The problem affects all VMs that are stored on the EVA. VMs running on the same hosts but stored on an MSA2312fc are not affected and continue to run fine. The problem disappears immediately when the I/O on the DWH Vdisks lowers.

During the problem case, the disk latency of an ESXi host alternates between 10 and 50ms and is higher than usual (between 10 and 15ms):

http://www.abload.de/image.php?img=esx_1zhd2.png

Is there a way to debug this deeper to find out what exactly is limiting here? As I have written above, I am no expert in measuring and analyzing storage performance. But according to my tests the problems are definitely caused by the storage system.

Maybe 32 spindles are just to less to serve 27 (even though low utilized) VMs and one fully loaded DWH system?

Any suggestions are highly appreciated!
Sam

 

 

P.S. This thread has been moved from HP 3PAR StoreServ Storage to Storage Area Networks (SAN) (Enterprise). - Hp Forum Moderator

53 REPLIES 53
Thomas Callahan
Valued Contributor

Re: EVA 4400 - need help with performance issues in VMware

Are you running any Data Replication or Continuous Access on the array?
sam bell
Regular Advisor

Re: EVA 4400 - need help with performance issues in VMware

Hi,

thanks for your reply. No, we aren't running any replications.

Sam
Thomas Callahan
Valued Contributor

Re: EVA 4400 - need help with performance issues in VMware

I would try to rebalance all your vdisks to be evenly spread amongst the two controllers. You ideally want load to be split amongst them, was what I was told long ago.
Thomas Callahan
Valued Contributor

Re: EVA 4400 - need help with performance issues in VMware

Also, the EVA4400 is an Active/Active array. Make sure your hosts are set to utilize that, or you can end up overloading a single FP port.
sam bell
Regular Advisor

Re: EVA 4400 - need help with performance issues in VMware

Well, actually that was the configuration we had in the beginning. Then, after we were confronted with the problem described above, I changed the controller config so that I/O from the DWH system cannot lead to congestion on Controller 2 (VMware).

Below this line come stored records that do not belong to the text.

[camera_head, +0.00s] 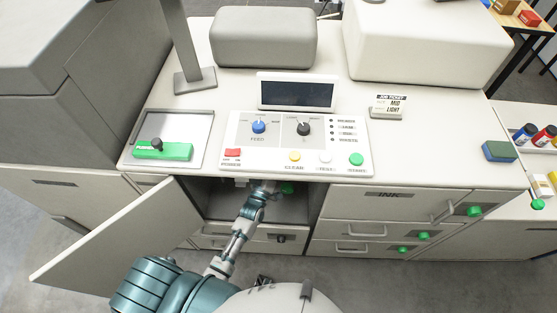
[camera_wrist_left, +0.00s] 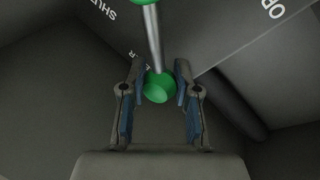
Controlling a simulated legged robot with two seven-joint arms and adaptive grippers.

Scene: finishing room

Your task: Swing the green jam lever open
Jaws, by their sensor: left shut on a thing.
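The green jam lever shows in the left wrist view as a metal rod with a green knob (camera_wrist_left: 158,88) at its end and a green part at the top edge. Lettering starting "SHU" is at its left and "OP" at its right, both partly cut off. My left gripper (camera_wrist_left: 158,72) has its fingers on either side of the knob and is shut on it. In the head view my left gripper (camera_head: 264,187) reaches inside the open cabinet under the worktop, and a green knob (camera_head: 287,188) shows beside it. My right gripper is not in view.
The cabinet door (camera_head: 110,240) stands open to the left of my arm. The control panel (camera_head: 295,143) is on the worktop above the opening. Drawers with green knobs (camera_head: 375,229) are to the right. A dark rounded bar (camera_wrist_left: 232,100) runs close to the gripper's right side.

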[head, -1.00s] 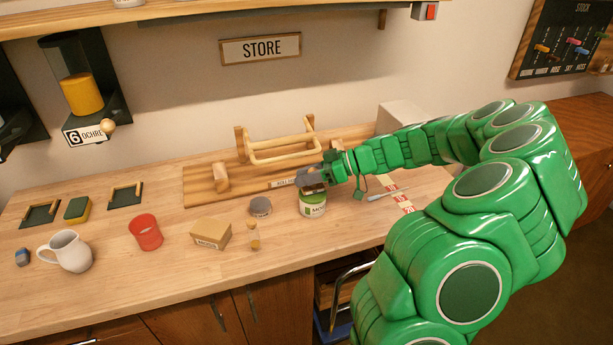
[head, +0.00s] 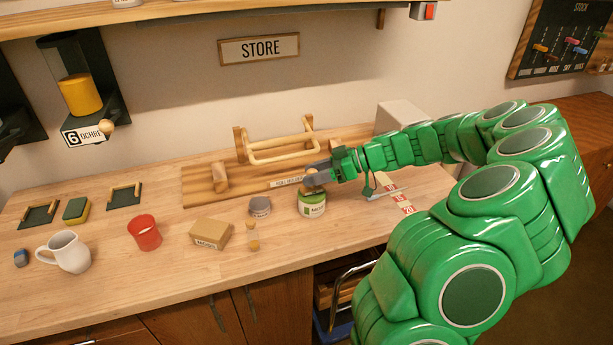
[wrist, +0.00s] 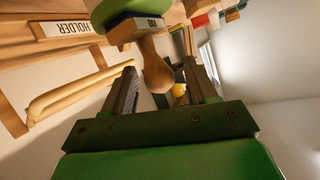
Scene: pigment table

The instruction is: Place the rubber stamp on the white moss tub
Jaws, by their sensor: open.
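The white moss tub (head: 312,207), with a green band on its label, stands upright on the bench right of centre. The rubber stamp (head: 311,189) sits on top of it, partly covered by my gripper in the head view. In the wrist view the stamp's rounded wooden handle (wrist: 156,72) and labelled base show against the tub's green top (wrist: 122,12). My gripper (head: 316,174) is at the stamp, just above the tub. In the wrist view its fingers (wrist: 162,70) are open, one on each side of the handle, with gaps visible.
A wooden holder rack (head: 225,182) with a rail stands behind the tub. A grey tin (head: 260,206), a corked vial (head: 252,238) and a cardboard box (head: 210,234) are to its left.

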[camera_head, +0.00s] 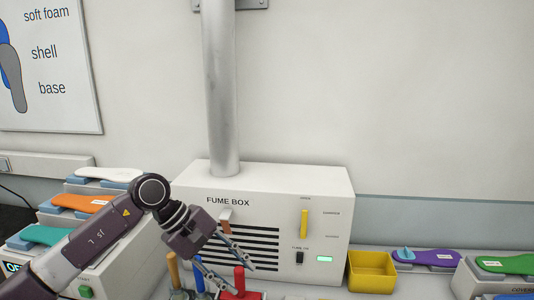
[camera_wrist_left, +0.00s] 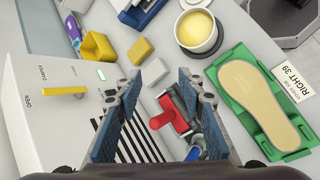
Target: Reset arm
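My left gripper (camera_head: 238,268) reaches in from the left in the head view, in front of the fume box (camera_head: 330,190). In the left wrist view its two blue-padded fingers (camera_wrist_left: 155,92) stand wide apart with nothing between the tips. A red-handled tool (camera_wrist_left: 176,118) lies on the worktop below and beyond the fingers, and it also shows beside the gripper in the head view (camera_head: 239,282). I cannot tell whether the gripper touches it. My right gripper is in neither view.
A yellow bin (camera_head: 371,272) stands right of the fume box. Insoles lie on racks at left, such as an orange one (camera_head: 85,203), and at right. The wrist view shows a cup of yellow stuff (camera_wrist_left: 197,30), yellow blocks (camera_wrist_left: 140,50) and a green tray (camera_wrist_left: 222,72) holding an insole.

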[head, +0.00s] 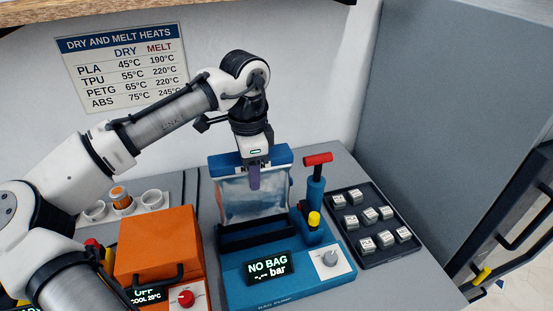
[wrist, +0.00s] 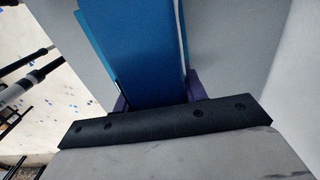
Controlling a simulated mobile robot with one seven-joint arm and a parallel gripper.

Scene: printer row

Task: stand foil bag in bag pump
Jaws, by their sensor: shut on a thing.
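The foil bag (head: 232,198) is silvery and clear with a blue top band (head: 225,162). It hangs upright, its lower edge just behind the black front bar of the bag pump. My gripper (head: 254,180) is shut on the bag's top band from above. In the wrist view the purple fingertips (wrist: 158,95) lie either side of the blue band (wrist: 135,50). The blue bag pump (head: 238,290) is below, with a display (head: 267,267) reading "NO BAG -.-- bar". I cannot tell whether the bag's lower edge touches the pump.
An orange box (head: 158,245) with a black handle stands left of the pump. A red-handled hand pump (head: 316,185) rises at the pump's right. A black tray (head: 372,246) of several small blocks lies further right.

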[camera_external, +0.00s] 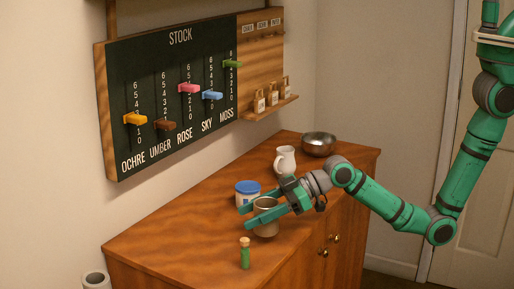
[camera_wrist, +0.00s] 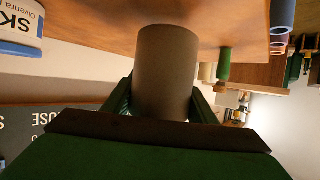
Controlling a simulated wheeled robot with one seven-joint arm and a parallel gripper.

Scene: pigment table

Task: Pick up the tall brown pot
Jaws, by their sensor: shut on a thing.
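The tall brown pot (camera_external: 266,229) is a plain grey-brown cylinder near the front of the wooden cabinet top. My gripper (camera_external: 259,210) reaches in from the right, with its green fingers on either side of the pot. In the wrist view the pot (camera_wrist: 166,75) stands between the two fingers (camera_wrist: 163,105), which are shut on its sides. The pot looks upright. Its base appears at or very near the wood, and I cannot tell whether there is a gap. The fingers hide part of its upper body in the outside view.
A blue-lidded white jar (camera_external: 247,188) stands close behind the pot; a corked green bottle (camera_external: 245,256) stands in front. A white jug (camera_external: 285,160) and a metal bowl (camera_external: 318,144) are farther back. A stock board (camera_external: 180,100) hangs on the wall. Bare wood (camera_external: 185,230) lies left.

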However, it didn't change anything.
sam bell
Regular Advisor

Re: EVA 4400 - need help with performance issues in VMware

Regarding the ports, both systems (DWH and ESX) have two active paths to the managing controller, so both FP ports of each controller are used.
Thomas Callahan
Valued Contributor

Re: EVA 4400 - need help with performance issues in VMware

Comparing to an evaperf output of my own, ( VMware ESXi on Proliant BL490c G6, hosted off a 4400 ) your evaperf output is missing data. Namely - Preferred Path, Redudancy, Number of Presentations.

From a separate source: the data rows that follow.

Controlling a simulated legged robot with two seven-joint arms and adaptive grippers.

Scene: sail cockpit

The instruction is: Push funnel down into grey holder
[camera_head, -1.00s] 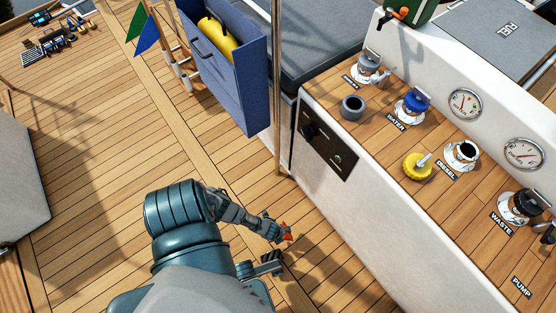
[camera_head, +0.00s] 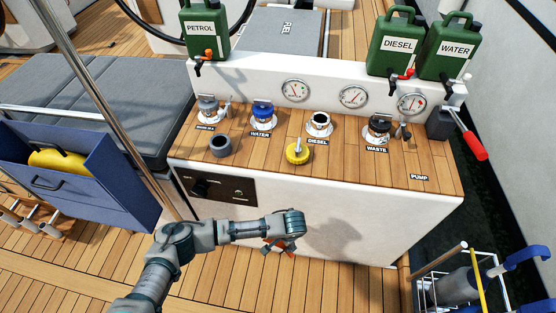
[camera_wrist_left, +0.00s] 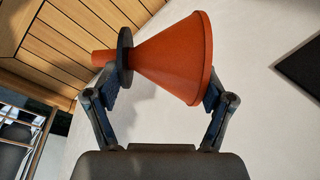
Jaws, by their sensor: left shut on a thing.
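A dark grey round holder (camera_head: 220,146) stands upright and open-topped on the wooden counter, at its front left edge. The orange funnel (camera_wrist_left: 178,55) lies on its side between the two fingers of my left gripper (camera_wrist_left: 160,100), its wide mouth to the right and spout to the left. A dark ring sits around the spout's base. The left gripper (camera_head: 279,246) is shut on the funnel, and only a small orange part shows in the head view. It hangs in front of the white cabinet, below the counter and right of the holder. My right gripper is out of view.
Filler openings stand behind the holder: a blue WATER cap (camera_head: 262,114), an open DIESEL neck (camera_head: 318,124) and a dark WASTE cap (camera_head: 378,130). A yellow cap (camera_head: 298,152) lies on the counter (camera_head: 340,160). A steel pole (camera_head: 100,95) rises at left.

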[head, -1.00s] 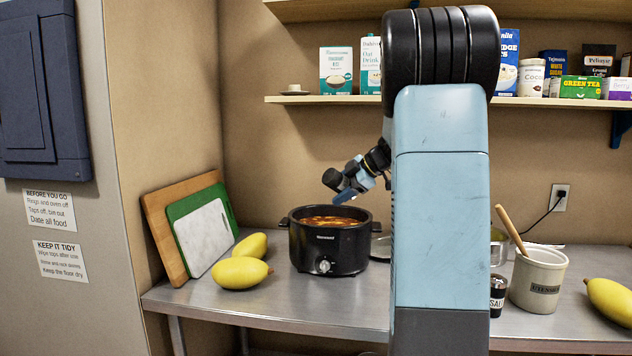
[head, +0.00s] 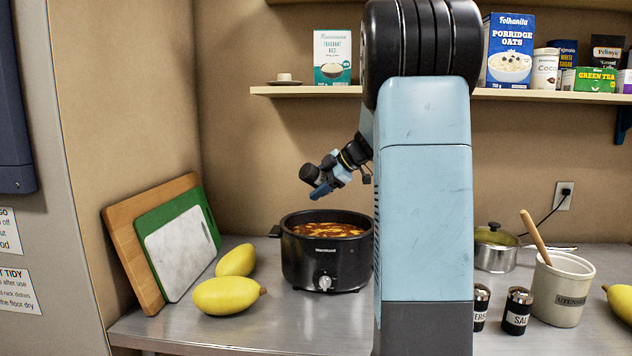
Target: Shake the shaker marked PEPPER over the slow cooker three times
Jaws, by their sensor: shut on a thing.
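The slow cooker (head: 326,264) is a black pot with a front dial, standing on the steel counter with its lid off and red-orange food inside. My gripper (head: 319,187), with blue fingers, is above the cooker's left part, clear of the rim. It is shut on a small dark cylinder that looks like a shaker (head: 310,174), tilted; no label on it is readable. On the counter right of my arm stand a dark shaker marked SALT (head: 516,312) and another dark shaker (head: 481,306), partly hidden by my arm, its label ending in "ERS".
Yellow fruits (head: 226,295) and leaning cutting boards (head: 153,250) are left of the cooker. A utensil crock (head: 563,290) and a lidded metal pot (head: 494,249) are to the right. A shelf (head: 305,91) with boxes runs above. The counter in front of the cooker is clear.

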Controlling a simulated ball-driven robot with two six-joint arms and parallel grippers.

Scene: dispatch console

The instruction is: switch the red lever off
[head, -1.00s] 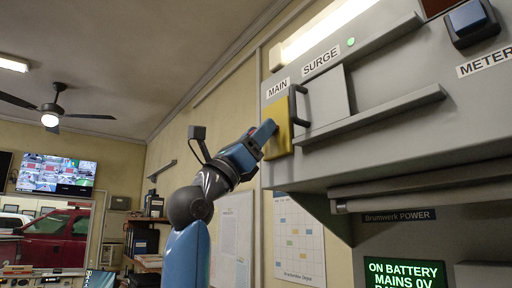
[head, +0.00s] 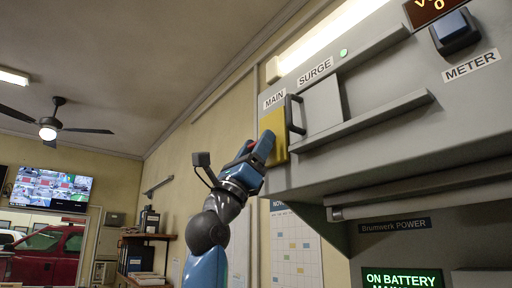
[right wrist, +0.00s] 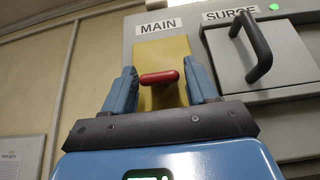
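The red lever (right wrist: 160,77) shows in the right wrist view as a short red handle in front of a yellow plate (right wrist: 161,48) under the MAIN label. My right gripper (right wrist: 162,84) is open, with one blue finger on each side of the red handle. I cannot tell whether either finger touches it. In the head view the right gripper (head: 259,150) is at the yellow plate (head: 274,127) on the console's left end and hides most of the lever. My left gripper is not in view.
A grey cover with a dark handle (head: 293,113) sits right of the yellow plate, beside the SURGE label (head: 315,72). A ledge (head: 365,121) juts out below it. A green screen (head: 401,278) reads ON BATTERY.

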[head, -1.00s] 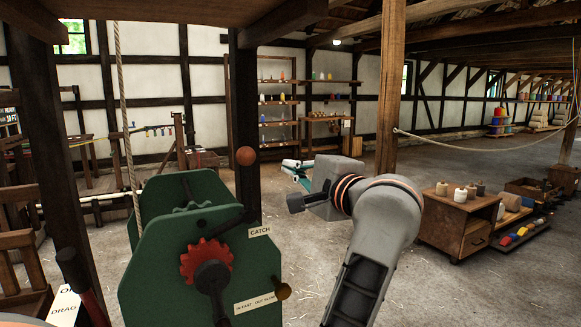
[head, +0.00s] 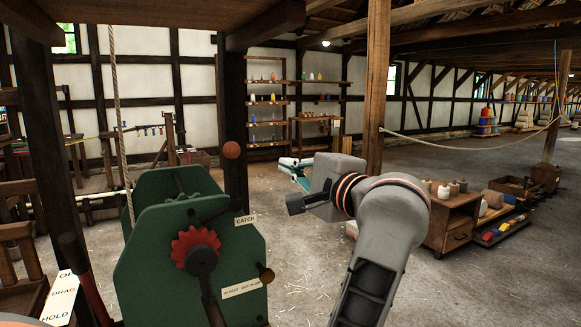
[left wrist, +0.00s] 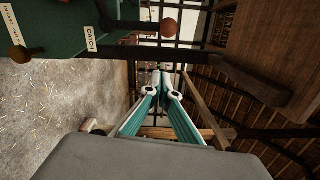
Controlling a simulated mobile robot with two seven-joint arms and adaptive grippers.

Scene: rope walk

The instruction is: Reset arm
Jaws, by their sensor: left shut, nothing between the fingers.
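My left arm rises from the bottom of the head view and bends toward the left. Its gripper (head: 293,167) has teal-and-white fingers, partly hidden behind the grey wrist. The left wrist view shows the fingers of this gripper (left wrist: 160,78) closed together with nothing held. The gripper is in free air, to the right of the green winch (head: 150,250) and apart from it. The winch has a red toothed wheel (head: 194,246), a dark crank and a "CATCH" label (head: 245,220). My right gripper is not in view.
A dark post (head: 232,110) stands behind the winch, and a lighter post (head: 376,90) stands beyond my arm. A rope (head: 115,100) hangs at left. A wooden cabinet with spools (head: 447,225) stands at right. Open floor (head: 300,240) lies between.

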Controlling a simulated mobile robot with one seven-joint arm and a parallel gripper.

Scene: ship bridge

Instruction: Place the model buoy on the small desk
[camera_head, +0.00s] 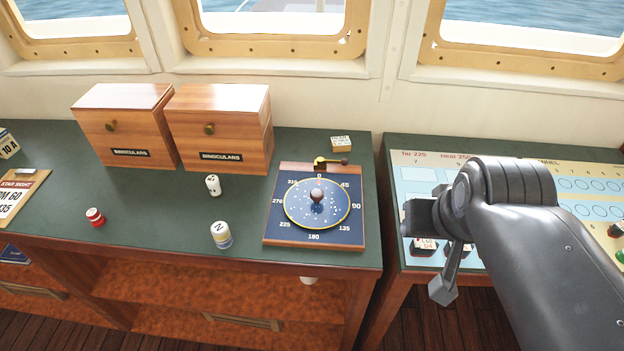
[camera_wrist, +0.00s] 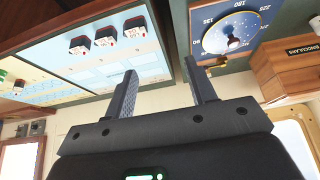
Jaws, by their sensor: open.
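No object is plainly marked as the model buoy.
Two wooden binocular boxes (camera_head: 219,135) stand at the back of the left desk. A blue compass board (camera_head: 317,231) lies at its right end. Several dark red and white pieces (camera_wrist: 105,37) sit on the chart panel. A gap separates the desks.

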What VCS code is the EVA4400 running, and Disk Code? What version of Command View?

We're running 72 VM's on our development VMware system right now, and the max latency I see against our 4400 is about 14ms. We spike to 80 during a heavy I/O point for a minute or two at night, but I've never seen it cause unresponsiveness.
Bulent ILIMAN
Trusted Contributor

Re: EVA 4400 - need help with performance issues in VMware

I have read a best practice about vmware and EVA but I can't remember or find the link now,

On VMWARE you should set the Preferred Path to one of the controllers as Failover/Failback for all Vdisks,

If not VMWARE always changes the active controller for a Vdisk and this reduces the performance,
CLEB
Valued Contributor

Re: EVA 4400 - need help with performance issues in VMware

Make sure your MPIO config is set to SQST and ALB. Otherwise if one path is congested it won't utilise the others.